I don’t think it matters that things turn out well in the last book. Surely that is the point? I can’t imagine that many people would become followers of Christ without trusting that the “sure hope” that Paul writes about will actually come to pass. Yes, Bella’s moment of glorification occurs while she is still existing on earth, but I don’t see why you cannot consider her existence as an immortal vampire as literarily equivalent, or at least parallel, to God’s gift to Christians of eternal life. Of course it is different for her, she’s a vampire, but then the Twilight saga never claimed to be the Bible, did it?

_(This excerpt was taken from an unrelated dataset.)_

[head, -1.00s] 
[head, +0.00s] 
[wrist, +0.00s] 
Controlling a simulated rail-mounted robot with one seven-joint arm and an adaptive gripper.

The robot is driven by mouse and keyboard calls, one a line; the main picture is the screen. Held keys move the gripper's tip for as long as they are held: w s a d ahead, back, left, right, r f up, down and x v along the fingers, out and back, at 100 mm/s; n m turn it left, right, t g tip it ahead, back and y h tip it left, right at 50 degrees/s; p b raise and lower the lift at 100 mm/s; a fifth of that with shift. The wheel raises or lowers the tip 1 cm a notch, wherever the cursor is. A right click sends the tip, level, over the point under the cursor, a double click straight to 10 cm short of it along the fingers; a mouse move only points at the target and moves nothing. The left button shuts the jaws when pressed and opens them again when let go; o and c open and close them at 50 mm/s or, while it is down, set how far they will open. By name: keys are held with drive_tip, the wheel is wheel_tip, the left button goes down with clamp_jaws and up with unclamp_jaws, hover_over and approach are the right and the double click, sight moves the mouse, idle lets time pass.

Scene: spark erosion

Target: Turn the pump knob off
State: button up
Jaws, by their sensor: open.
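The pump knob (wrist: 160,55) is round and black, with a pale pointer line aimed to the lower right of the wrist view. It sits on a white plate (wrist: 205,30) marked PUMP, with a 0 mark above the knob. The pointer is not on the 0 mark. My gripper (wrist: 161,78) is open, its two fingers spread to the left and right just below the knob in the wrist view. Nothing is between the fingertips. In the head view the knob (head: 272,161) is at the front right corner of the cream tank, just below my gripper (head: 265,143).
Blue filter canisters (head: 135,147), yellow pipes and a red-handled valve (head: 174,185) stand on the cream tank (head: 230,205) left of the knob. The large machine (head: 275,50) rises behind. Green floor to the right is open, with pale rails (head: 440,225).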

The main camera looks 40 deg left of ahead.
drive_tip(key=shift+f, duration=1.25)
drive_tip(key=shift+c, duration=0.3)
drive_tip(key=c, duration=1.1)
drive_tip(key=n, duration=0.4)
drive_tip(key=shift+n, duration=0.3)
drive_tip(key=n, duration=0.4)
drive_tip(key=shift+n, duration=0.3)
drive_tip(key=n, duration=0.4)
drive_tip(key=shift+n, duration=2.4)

It is different in the same way that CS Lewis’s Narnia series is different.
~ Sharon
Oops! Sorry for such a long comment, I got carried away!
Hi Sharon!
Thanks for the comments – sounds like you could write your own post on Twilight!
Cheers
Tamie
Yeah, actually I decided to read the series after I read your posts primarily so I could prepare a parents’ guide for the families in our church with kids reading the books. I was thinking we might have a parents and youth movie night closer to when New Moon comes out and show the Twilight movie, then have chats (parents and youth separately) examining the plot lines, themes, characters etc from a Christian perspective. So many parents have no idea what these books are all about yet they provide a great opportunity for analysing how media influences our thoughts and emotions wrt our faith, and an opportunity to explain the gospel clearly.
Thanks for pointing me to Karen’s posts on Twilight, they are very helpful for me in this. I’m in the middle of my first twilight post now.